Why not start now to learn more about Canada? Canada and the U.S. are each the other’s leading trade partner. We are members (with Canada and Mexico) in the North American Free Trade Area (NAFTA is now 20 years old). We share a long, mostly peaceful border. Canada is the second largest country in the world based on territory. (They need people; they have only 32 million inhabitants.) Ready to go? Lots of positive things to see and do and be.
Canada is the 3rd “most democratic” government in the world; number one in the Americas (The Economist). The U.S. only ranks 18th. All have health care. Relations with the U.S. are good. The country is officially bi-lingual (French as well as English). Customs and traditions are familiar to citizens of the U.S., since both share a British heritage. But they are so “veddy” much more polite than we.

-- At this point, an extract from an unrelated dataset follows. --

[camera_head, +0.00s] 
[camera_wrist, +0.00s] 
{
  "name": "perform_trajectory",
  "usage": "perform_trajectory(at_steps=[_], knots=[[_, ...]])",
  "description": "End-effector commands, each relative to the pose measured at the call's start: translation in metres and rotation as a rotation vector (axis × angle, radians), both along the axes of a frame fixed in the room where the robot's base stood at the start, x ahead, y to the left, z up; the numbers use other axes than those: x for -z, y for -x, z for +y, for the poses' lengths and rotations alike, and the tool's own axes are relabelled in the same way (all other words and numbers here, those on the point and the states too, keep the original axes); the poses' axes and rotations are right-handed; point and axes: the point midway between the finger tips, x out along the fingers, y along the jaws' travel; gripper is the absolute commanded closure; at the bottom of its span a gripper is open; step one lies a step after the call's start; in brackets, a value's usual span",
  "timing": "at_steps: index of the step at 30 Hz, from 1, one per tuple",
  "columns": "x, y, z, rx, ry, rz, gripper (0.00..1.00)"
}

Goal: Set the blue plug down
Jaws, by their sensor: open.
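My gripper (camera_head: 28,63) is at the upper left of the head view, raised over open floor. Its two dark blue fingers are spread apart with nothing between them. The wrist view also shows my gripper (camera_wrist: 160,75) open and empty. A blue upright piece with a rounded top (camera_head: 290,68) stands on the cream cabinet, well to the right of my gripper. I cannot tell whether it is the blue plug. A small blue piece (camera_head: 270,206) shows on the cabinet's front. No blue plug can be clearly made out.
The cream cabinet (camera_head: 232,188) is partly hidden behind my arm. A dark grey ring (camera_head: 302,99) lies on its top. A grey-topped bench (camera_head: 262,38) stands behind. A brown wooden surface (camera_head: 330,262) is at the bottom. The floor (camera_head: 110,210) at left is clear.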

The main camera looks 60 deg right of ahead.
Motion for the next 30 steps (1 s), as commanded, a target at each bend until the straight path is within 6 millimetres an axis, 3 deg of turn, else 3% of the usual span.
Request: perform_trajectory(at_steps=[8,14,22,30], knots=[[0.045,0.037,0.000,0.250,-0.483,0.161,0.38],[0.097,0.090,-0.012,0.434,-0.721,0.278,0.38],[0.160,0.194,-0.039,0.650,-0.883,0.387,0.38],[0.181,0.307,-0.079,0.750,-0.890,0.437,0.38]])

There are other similarities (bi-cameral legislature, etc.) but there are also many interesting differences. Their government actually governs, the ruling party having all the power for four years, or as long as elected. Imagine! They Chief Executive and political party which won the election actually are allowed, nay, expected to govern. That is so, at least most of the time, but not if a party does not receive 50 percent of the House seats.
Canada is a federal system but embedded inside a constitutional (largely unwritten) monarchy. Their sovereign symbol is the Queen, Elizabeth II of England, who “reigns but does not rule”. The U.S. is also federal but the ten provinces of Canada have much more power than our states. (When they formed, July 1st, 1867, under the British North American Act, they looked down on the U.S., recently wracked by civil war, and decided to grant more power to the provinces than to the central government.

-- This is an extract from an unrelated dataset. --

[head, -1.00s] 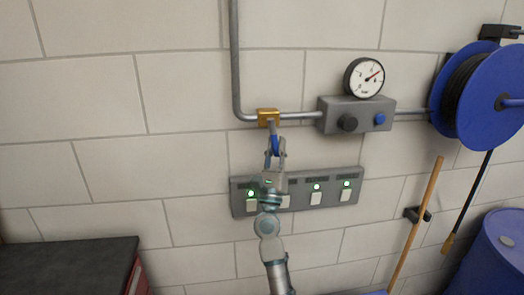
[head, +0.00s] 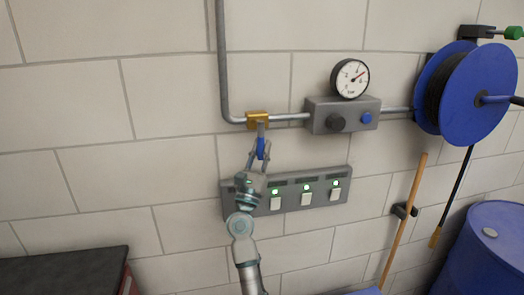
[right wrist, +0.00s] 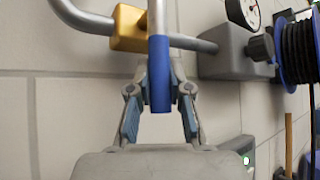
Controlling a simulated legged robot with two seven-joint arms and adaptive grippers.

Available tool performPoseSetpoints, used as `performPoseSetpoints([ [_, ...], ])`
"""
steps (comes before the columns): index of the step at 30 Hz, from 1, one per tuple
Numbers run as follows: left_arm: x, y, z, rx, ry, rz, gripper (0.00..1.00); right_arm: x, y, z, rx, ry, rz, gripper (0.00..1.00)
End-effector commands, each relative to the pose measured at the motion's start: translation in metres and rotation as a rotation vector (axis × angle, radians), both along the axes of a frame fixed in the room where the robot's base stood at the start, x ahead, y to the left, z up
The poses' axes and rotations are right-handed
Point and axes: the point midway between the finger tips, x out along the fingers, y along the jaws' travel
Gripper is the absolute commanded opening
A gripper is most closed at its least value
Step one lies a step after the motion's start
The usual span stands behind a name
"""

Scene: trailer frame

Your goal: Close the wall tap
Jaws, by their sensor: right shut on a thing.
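The wall tap is a brass valve body (head: 257,118) on a grey pipe; it also shows in the right wrist view (right wrist: 128,30). Its lever hangs nearly straight down, with a grey stem and a blue grip (head: 261,148). My right gripper (head: 260,157) is at the lower part of the lever, reaching up from below. In the right wrist view the blue grip (right wrist: 159,85) stands between the two fingers, which are shut on it. The fingertips are partly hidden behind the lever. My left gripper is not in view.
A grey box (head: 343,115) with knobs and a pressure gauge (head: 350,78) sits right of the tap. A switch panel (head: 319,194) with green lights is just below, partly behind my right arm. A blue hose reel (head: 477,95), broom handle (head: 405,215) and blue drum (head: 485,255) stand right.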

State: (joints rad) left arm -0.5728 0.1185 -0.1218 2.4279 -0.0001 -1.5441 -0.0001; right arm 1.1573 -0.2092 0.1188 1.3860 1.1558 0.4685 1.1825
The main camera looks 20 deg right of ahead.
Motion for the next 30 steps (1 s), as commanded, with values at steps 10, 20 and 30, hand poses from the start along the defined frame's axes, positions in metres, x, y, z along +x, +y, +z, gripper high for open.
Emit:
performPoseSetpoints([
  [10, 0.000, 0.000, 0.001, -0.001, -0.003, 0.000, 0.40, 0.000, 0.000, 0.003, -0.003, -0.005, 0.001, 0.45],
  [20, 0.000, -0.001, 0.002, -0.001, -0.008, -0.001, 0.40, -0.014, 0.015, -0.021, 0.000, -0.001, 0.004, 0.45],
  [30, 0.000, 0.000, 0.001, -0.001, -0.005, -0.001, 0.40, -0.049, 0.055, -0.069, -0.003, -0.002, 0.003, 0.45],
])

This proved, in many ways, to be foolish. For a while, even the gauges of railroad rails varied; trains had to be reloaded as they entered a new province. Naturally, modern times and technology demand more unity. And Canada has that, too, despite some rather natural but conflictive regionalism and cultural “nationalism” (e.g., Quebec). But they resolve those conflicts amidst open, democratic debate, often granting more autonomy to Quebec and to other provinces.
The Queen of the U.K. is Canada’s Head of State and, formerly, acts of Parliament had to be approved by Britain. No more. It is still part of the Commonwealth, but Canada is a sovereign, democratic nation. Its own Cabinet and Chief Executive, the Prime Minister (currently, Stephen Harper) are the “government.” The unique party system is a sort of a “two and one-half” party system (Gregory S. Mahler, Comparative Politics, 2013).
Parties are mostly unified, disciplined and professional. For example, hope you saw the very sophisticated Member of Parliament, Chrystia Freeland, on Bill Maher Friday night. Even the “Conservatives” are more liberal (on social issues) than our parties, as, of course, are their Liberal Party and New Democratic Party. Pluralism is respected, spread amidst minor parties such as Marxists, Libertarians, Christian Heritage, even “Rhinoceros” and “Pirates.” But only the Greens, who are growing, have achieved a seat in Commons.
Canadians are experimental with their politics. The Reform Party champions the idea of “The West Wants In,” yet another manifestation of the strong regionalism of Canada. One of the main strengths of Canada, then, is its sturdy, progressive people. They weather the cold of the northern hemisphere and its vast, diverse territory. They include assertive, proud citizens of cosmopolitan French heritage in Quebec and in some other provinces, such as New Brunswick, which is constitutionally bilingual.
Canadians thrive in “cowboyish” Calgary and its famous “Stampede” You may feel Canadian (or at least envy them) as you stare, entranced, at the mountains above the misty green tranquility of glacier-created Lake Banff in the Canadian Rockies. Continue on to “more British than the British” Vancouver. Have tea promptly at 4 P.M., served on local made pewter, after a return by ferry, perhaps from wild, rocky “Point No Point” on Vancouver Island.
Beyond beauty and unparalleled tourist opportunities stand Canadian politics and policies. The recent shootings seemed to interrupt the dream, propelling them, along with their sister Republic, the U.S.A., into the harsh realities of terrorist threats. They are now bolstering their defenses. But they do not withdraw. Canadians join the U.S. in opposing extremists in the Middle East. But they stoutly flout U.S. intransigence and pressure on other issues. They reach out (for pragmatic business and tourist reasons) to another sister Republic—Cuba--believing real strength lies in fairness in international law, and in unity for the Americas.
If Canadians are lucky, they have created their own luck. Canada has invented itself—and continues to re-invent itself, as a fusion of the best of Native, British, French and U.S. cultures and concerns, creating a nation and a people that are admired world-wide. We, here in South Texas, need to learn all we can about our brothers and sisters on both sides of the northern border. We in the Valley are happy and lucky that we have acquired new Canadian colleagues and will soon begin an adventure with a new university—studying the universe.
Dr. Gary Mounce is a political science professor in the Rio Grande Valley. His op-eds appear regularly in the Rio Grande Guardian.